Relics of the Tempest
A powerful crescendo, then it drops to a mellower segment with more of those Tull-like sounds. They move this forward to the verse of the cut, which is more Kansas-like. This works through a verse / chorus structure, but over tones lend a lot more oomph to this one than that simple structure conveys. Later a neo-symphonic jam takes it back to more laid back tones that begin creating a pretty melody line that serves as a bridge. As they crank it back up the song has less of a dark texture to it, and the guitar takes a tasty solo as part of the instrumental break. They move it back into the verse chorus format, then one short jam ends the cut.
When The Rains Come
A super heavy burst of sound starts this, then it drops to a weird off kilter jam that feels a bit like Frank Zappa's "Slime." They work and rework this killer jam in some very powerful directions that seem to combine that Zappa sound with something a bit like Red era King Crimson.
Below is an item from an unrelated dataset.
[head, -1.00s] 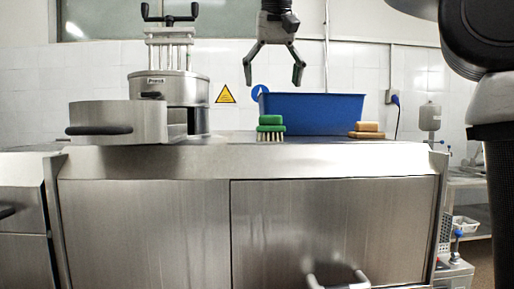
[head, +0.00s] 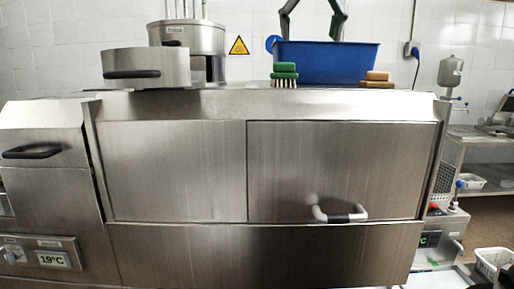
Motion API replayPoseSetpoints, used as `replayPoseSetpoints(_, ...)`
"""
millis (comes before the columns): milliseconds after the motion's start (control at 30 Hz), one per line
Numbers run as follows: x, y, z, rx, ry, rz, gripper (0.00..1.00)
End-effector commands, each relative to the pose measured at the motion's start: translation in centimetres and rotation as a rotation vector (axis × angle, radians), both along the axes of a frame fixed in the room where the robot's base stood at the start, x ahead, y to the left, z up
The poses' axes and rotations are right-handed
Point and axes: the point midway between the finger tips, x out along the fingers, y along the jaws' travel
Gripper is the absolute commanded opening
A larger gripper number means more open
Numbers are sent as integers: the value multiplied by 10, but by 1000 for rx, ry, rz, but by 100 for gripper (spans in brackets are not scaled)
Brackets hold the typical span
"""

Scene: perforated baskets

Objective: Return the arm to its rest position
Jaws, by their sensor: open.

They move this into a mellower ballad type styling, with a lot of intriguing overtextures as it carries forward. But the earlier elements continue to re-emerge. The jam later is a killer with a smoking hard prog jam excursion serving as the backdrop for a number of changes. The bass work on this segment at times is phenomenal. This one manages to get severely heavier than anything else on the disc as they turn those opening themes into a smoking progression later. Then they bring back the Frank Zappa lines to eventually end the track.
On The Eve of the Great Decline
Mellower atmospheric sounds start this, then acoustic guitar comes over top to carry forward. This turns into a prog ballad approach that serves to create the beginnings of this track. They pump it up with evocative and powerful keys later. The cut then works through, building on this texture. They cut it back to more atmospheric again later in a break, then a lead guitar plays over the top of this back drop, followed by other instrumentation in an ever growing instrumental progression. It then drops to just ultra dramatic acoustic guitar for a bit before pumping back upwards. The main song structure returns to take the cut to its conclusion.
This one is a frantic jazzy prog rock jam that feels a lot like King Crimson as it tears in. They work through like this for a while then drop it to a mellower bridge, then a hard edged Kansas-like verse takes the track forward. They merge the opening sounds with this Kansas texture later as the song moves it's way forward. In some ways this is one of the most Kansas like cut on the disc. They move this later into a killer new jam that's part ELP and part Kansas. This really smokes, and again the bass gets some moments to shine. There is also some killer guitar work in this segment. They come back to the verse chorus segment, but with a more turbo charged approach.
Osvaldo's Groceries
This intriguing off kilter jam feels part King Crimson and part Pentwater in nature. It's odd, but oh so tasty. They manage to bring in some cool old world textures, too. It's an ever-changing instrumental that's one heck of a ride.
The Vigil
They open this one right in the midst of a dramatic ballad style. This grows ever so gradually, but in very satisfying style for a while. Then it shifts gear to a faster prog movement that is also quite tasty. There are moments here that also remind me of early KC. They move through a number of differing, but definitely related, segments as they carry on, and this even resembles Miles Davis at times. This is another that is very dynamic, although it never rises to the musical fury of some of the other tracks. In my opinion some of the coolest points are when the band turns heavily towards jazz, but the main song structure is also pretty potent.
Old Number 63
This one is very different. It's tasty, but a bit odd - it has a combination of progressive rock sounds and a more alternative rock, spoken lyrics verse. They create an interesting jam out of it, though, with Kansas and jazz textures merging on the instrumental segments. This one might take you a little bit of time to warm up to, but it's worth the effort. They turn in some intriguing work on the extended instrumental break that at times feels funky. It seems a nice marriage of modern and retro textures and is another case where they show just how jazz-oriented they can be. They also move it into off-kilter KC like jamming, then up into metallic fusion territory. They turn in another Zappa-like section to close the cut out.
Melicus Gladiator
This one comes in as a dramatic metallic prog cruncher. They move this into a very Kansas-like jam. Those Kansas tones make up most of this cut as they move through several powerful incarnations, but this also turns a bit Yes-like. For hardcore Kansas fans, this will be the one they are most familiar with on this disc.
Picture This
Starting with keys and voice this begins in a mellow ballad style. The group slowly builds on this foundation. They eventually turn a corner to still sedate, but very powerful jamming, then come back to where they were before. Then the track drops back to just piano and voice after a crescendo, and this is a very evocative segment. They pump it up moving the themes into a harder edged jam to carry forward. Then they power this up into a Kansas like prog rock stomper. They work through this for quite a while, then merge the varying elements of the track into a cohesive conglomeration to carry it on until a new dramatic instrumental excursion carries it on. This segment, gaining vocals, moves the cut to its conclusion - a satisfying way to end both the song and the album.